→ **DESCRIPTION OF THE TASK**:
Retype the listing that follows, exactly as written.

→ **GIVEN MATERIAL**:
*****
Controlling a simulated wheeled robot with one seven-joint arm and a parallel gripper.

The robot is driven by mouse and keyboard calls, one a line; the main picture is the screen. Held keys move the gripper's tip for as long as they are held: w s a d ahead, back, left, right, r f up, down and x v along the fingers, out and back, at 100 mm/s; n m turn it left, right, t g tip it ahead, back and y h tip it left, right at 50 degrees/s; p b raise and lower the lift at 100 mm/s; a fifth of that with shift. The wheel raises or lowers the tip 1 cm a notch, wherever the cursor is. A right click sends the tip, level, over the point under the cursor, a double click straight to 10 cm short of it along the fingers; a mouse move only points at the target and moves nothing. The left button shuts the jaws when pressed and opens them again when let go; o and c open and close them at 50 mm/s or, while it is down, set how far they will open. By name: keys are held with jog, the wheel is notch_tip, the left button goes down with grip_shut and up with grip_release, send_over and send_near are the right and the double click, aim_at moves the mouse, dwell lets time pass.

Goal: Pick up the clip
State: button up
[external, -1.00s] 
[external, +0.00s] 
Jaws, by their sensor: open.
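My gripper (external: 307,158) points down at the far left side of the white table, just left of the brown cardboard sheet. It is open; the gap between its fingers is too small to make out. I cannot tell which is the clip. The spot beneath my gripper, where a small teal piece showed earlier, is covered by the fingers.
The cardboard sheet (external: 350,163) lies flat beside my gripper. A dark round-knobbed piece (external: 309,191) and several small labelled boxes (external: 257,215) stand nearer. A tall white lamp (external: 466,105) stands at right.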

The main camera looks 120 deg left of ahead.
*****
→ **FINISHED TASK**:
Controlling a simulated wheeled robot with one seven-joint arm and a parallel gripper.

The robot is driven by mouse and keyboard calls, one a line; the main picture is the screen. Held keys move the gripper's tip for as long as they are held: w s a d ahead, back, left, right, r f up, down and x v along the fingers, out and back, at 100 mm/s; n m turn it left, right, t g tip it ahead, back and y h tip it left, right at 50 degrees/s; p b raise and lower the lift at 100 mm/s; a fifth of that with shift. The wheel raises or lowers the tip 1 cm a notch, wherever the cursor is. A right click sends the tip, level, over the point under the cursor, a double click straight to 10 cm short of it along the fingers; a mouse move only points at the target and moves nothing. The left button shuts the jaws when pressed and opens them again when let go; o and c open and close them at 50 mm/s or, while it is down, set how far they will open. By name: keys are held with jog, the wheel is notch_tip, the left button goes down with grip_shut and up with grip_release, send_over and send_near are the right and the double click, aim_at moves the mouse, dwell lets time pass.

Goal: Pick up the clip
State: button up
[external, -1.00s] 
[external, +0.00s] 
Jaws, by their sensor: open.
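My gripper (external: 307,158) points down at the far left side of the white table, just left of the brown cardboard sheet. It is open; the gap between its fingers is too small to make out. I cannot tell which is the clip. The spot beneath my gripper, where a small teal piece showed earlier, is covered by the fingers.
The cardboard sheet (external: 350,163) lies flat beside my gripper. A dark round-knobbed piece (external: 309,191) and several small labelled boxes (external: 257,215) stand nearer. A tall white lamp (external: 466,105) stands at right.

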The main camera looks 120 deg left of ahead.

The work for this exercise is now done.